Recently a friend asked me when I first had my writing published. That’s easy; that first one is carved in my heart. In two days, our nation will remember President John F. Kennedy’s assassination 50 years ago, the assassination that was the subject of my first published work. He died the day before my 16th birthday.
The Sharon Herald, my Pennsylvania hometown’s daily newspaper, printed my piece Nov. 30, 1963:
“A child saluted, and the world cried. A caisson’s wheels creaked, a horse’s hoofs beat a steady tattoo on the pavement. A drum rolled, its solemn cadence repeated in the throbbing heartbreak of the multitude. The muted tone of a bugle penetrated the barrier of mankind’s prejudice and fear, and the world cried. A woman wept brokenly, a child whimpered, a man’s muffled sobbing mingled with the wailing of bagpipes. Jets roared overhead and screamed their indignation. Quiet enveloped all. A rustling flag was folded, a sputtering flame was lit, a day ended. A child saluted, and the world cried.”
I remember this for obvious reasons, but there is more to it. My father had died suddenly only two months before Kennedy’s death, and I still was reeling. Our family was shaken to the core. Nothing was the same; certainty was gone. If death could take my beloved father, only 43 years old and in the prime of his life, and if death could take a young and powerful president, then death could take everyone I loved with no warning.
Those two events, one coming upon the heels of the other, were life-changing; even now, I cannot distinguish the private from the public grief.
It was after Kennedy’s funeral that the nightmares began, a series of recurring terrors that occasionally still visit my dreams. In them, I am always a child, and the landscape is always that of my childhood home.

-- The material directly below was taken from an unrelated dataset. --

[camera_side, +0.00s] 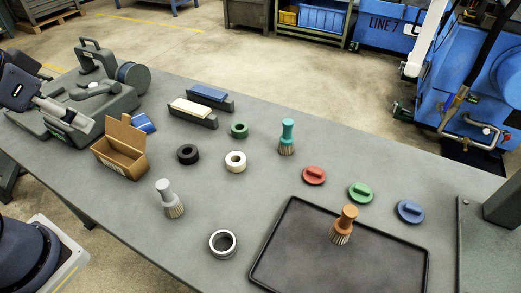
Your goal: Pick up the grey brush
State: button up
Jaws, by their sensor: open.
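The grey brush (169,199) stands upright on the grey table, bristles down, left of the middle. Its pale grey handle points up and tilts slightly left. It stands clear of its neighbours. A teal brush (287,137) stands farther back to the right. An orange-brown brush (344,226) stands on the black tray (262,252) at the front right.
An open cardboard box (121,156) stands behind the grey brush to the left. A black ring (188,154), a cream ring (236,161), a green ring (239,130) and a metal ring (223,244) lie around. Grey machinery (92,103) fills the far left. Table around the brush is free.

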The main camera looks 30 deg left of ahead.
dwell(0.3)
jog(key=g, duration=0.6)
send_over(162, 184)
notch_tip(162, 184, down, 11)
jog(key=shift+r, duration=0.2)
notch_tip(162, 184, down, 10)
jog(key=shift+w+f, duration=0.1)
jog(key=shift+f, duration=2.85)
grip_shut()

In the worst of them, I am alone in our house with my two little sisters, and somehow, with the prescience that exists in our dreams, I sense something coming — something dark, threatening, vague and therefore all the more frightening. I hide my sisters in our tiny bathroom, one under the sink, one in the bathtub. There is no place left for me to hide, and I turn to the sound of the front door breaking.
The dreams rarely come now. Sometimes a shadowy image floats through that leaves my skin prickling, a reminder that the terror is still out there, ready to burst through the door without warning. As a child, I thought it was death I feared; now I know it is evil that lurks.
Those of us who lived through the horror of Kennedy’s assassination, no matter our politics, remember every detail — where we were, how we felt — but there is something else we remember as well: the dark threat of chaos testing the very foundation of our nation. The sickening realization that evil is real. The sadness that comes when we replay the bloody images in our minds, knowing that forevermore, we will be changed.
Marilee Swirczek is professor emeritus at Western Nevada College and lives in Carson City.